Once in a thousand years

This is from my book for bright young people, Playwiths.

Consider the number of years between events described as “once in a thousand years”, such as floods. To the layperson, this immediately raises the question: how can the authorities access data, covering several thousand years? The answer is that they can’t, but they have what is usually referred to as the Poisson distribution to fall back on, and to understand that, we need to consider an old tale of Prussian cavalrymen who were kicked in the head by their horses.

Just in case you know any French, the Poisson distribution has nothing to do with handing out fishes. It was developed by (and named after) Siméon-Denis Poisson. It describes the probability of clusters in random events, given nothing more than the average occurrence of such events. (If you have no French, their word for fish is poisson, leading to dreadful puns about one man's meat being another man's poisson, but that is irrelevant.
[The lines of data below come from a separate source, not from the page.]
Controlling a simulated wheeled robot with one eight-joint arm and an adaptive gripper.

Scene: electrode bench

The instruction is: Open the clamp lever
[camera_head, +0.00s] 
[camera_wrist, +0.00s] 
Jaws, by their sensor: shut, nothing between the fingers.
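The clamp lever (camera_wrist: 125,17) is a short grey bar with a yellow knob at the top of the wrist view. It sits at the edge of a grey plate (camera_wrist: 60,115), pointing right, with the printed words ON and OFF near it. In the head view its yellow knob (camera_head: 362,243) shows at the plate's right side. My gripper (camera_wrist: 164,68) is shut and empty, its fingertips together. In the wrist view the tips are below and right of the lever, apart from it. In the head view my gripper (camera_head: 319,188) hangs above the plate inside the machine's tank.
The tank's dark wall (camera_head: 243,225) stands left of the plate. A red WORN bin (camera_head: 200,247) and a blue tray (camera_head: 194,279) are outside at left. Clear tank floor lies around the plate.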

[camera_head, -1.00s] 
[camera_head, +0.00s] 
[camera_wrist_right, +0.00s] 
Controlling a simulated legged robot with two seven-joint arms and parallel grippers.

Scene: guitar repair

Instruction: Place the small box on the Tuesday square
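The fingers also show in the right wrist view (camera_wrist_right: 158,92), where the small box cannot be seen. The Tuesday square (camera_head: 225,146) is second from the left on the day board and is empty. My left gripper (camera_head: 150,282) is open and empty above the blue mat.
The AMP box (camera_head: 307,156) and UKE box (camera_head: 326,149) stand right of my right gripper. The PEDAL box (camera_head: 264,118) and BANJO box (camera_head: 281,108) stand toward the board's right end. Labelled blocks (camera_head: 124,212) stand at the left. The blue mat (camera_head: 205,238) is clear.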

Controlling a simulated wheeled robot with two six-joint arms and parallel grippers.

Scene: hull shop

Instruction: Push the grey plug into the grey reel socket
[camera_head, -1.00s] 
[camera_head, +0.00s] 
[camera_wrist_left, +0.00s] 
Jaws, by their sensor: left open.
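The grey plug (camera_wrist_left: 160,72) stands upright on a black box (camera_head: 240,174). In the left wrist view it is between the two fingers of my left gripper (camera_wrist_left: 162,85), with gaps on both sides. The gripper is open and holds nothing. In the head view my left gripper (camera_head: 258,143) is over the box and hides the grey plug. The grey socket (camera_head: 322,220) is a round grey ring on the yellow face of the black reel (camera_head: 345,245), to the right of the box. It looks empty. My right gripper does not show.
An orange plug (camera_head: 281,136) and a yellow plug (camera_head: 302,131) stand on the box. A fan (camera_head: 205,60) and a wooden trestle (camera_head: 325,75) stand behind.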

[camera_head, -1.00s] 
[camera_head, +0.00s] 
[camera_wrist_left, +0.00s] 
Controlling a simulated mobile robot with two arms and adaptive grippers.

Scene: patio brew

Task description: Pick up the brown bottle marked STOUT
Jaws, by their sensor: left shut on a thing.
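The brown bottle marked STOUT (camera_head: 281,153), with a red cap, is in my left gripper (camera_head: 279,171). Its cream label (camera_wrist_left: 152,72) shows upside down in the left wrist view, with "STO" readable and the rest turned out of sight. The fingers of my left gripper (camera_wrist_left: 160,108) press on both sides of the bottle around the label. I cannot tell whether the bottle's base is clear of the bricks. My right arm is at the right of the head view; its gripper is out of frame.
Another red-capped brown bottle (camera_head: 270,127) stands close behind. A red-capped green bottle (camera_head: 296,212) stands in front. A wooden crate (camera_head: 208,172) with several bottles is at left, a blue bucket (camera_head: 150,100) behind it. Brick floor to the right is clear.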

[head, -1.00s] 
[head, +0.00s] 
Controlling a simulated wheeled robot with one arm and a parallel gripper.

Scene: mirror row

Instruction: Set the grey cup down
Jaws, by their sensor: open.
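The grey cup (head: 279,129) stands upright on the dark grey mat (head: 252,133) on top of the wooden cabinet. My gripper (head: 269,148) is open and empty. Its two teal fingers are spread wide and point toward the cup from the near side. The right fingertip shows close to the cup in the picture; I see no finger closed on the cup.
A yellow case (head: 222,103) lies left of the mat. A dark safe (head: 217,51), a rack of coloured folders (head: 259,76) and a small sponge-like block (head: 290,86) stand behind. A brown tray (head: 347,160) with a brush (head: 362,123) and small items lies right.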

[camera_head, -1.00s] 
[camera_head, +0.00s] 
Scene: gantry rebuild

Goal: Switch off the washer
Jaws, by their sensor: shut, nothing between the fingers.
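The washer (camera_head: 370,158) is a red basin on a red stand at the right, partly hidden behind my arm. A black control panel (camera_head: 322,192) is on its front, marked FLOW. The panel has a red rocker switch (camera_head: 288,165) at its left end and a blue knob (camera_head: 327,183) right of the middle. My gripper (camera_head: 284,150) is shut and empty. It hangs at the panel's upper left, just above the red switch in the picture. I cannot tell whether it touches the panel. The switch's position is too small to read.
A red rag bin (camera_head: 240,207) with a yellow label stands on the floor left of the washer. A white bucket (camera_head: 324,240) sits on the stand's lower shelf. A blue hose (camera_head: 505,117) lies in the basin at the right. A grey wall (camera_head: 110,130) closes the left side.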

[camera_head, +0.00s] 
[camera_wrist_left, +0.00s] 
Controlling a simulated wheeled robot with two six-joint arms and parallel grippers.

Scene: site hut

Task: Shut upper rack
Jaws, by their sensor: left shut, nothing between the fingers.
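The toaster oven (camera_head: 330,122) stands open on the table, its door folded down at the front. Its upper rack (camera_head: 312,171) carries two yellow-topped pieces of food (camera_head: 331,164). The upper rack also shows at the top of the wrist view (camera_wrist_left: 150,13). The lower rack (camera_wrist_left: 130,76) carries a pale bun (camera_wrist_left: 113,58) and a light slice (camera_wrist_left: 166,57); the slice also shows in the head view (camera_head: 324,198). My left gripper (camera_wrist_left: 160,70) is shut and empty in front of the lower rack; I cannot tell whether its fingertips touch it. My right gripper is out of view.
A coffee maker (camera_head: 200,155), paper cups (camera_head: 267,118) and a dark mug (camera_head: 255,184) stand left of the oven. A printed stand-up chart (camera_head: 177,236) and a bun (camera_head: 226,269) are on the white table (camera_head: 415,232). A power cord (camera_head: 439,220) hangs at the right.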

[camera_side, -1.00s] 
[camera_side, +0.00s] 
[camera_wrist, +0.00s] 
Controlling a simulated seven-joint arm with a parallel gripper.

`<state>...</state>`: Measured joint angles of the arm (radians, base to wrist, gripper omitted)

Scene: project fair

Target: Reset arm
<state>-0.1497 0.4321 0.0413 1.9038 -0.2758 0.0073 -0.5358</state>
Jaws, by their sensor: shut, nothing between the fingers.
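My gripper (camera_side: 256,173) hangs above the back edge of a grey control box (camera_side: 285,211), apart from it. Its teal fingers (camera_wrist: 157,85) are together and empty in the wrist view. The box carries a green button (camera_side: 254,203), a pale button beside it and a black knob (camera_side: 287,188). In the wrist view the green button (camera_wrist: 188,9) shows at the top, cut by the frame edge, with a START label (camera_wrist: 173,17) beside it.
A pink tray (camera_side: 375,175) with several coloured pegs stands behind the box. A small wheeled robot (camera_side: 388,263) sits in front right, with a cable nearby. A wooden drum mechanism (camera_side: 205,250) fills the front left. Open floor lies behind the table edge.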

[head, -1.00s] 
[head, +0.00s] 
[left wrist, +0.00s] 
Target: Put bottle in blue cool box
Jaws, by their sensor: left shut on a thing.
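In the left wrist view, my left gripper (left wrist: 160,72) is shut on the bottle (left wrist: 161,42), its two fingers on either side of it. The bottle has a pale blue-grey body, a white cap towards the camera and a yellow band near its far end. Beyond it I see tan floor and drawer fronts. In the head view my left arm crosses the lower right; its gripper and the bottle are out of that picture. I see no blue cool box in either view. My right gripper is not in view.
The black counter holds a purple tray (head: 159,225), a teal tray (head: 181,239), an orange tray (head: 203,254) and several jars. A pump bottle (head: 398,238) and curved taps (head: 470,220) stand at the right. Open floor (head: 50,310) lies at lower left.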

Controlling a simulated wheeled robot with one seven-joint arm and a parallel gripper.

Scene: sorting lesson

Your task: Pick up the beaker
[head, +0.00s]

This on the right is not irrelevant, but it is, instead, an elephant, which is a horse of a different colour, as we say in the writing trade. Now let's get back to the horses...

Poisson died in 1840, before the Prussians were kicked. Ladislaus Bortkiewicz published a book in 1898 in which he tried out the distribution of head kicks in each of the 14 corps of Prussian cavalry over a 20-year period, to see if it matched Poisson’s predictions.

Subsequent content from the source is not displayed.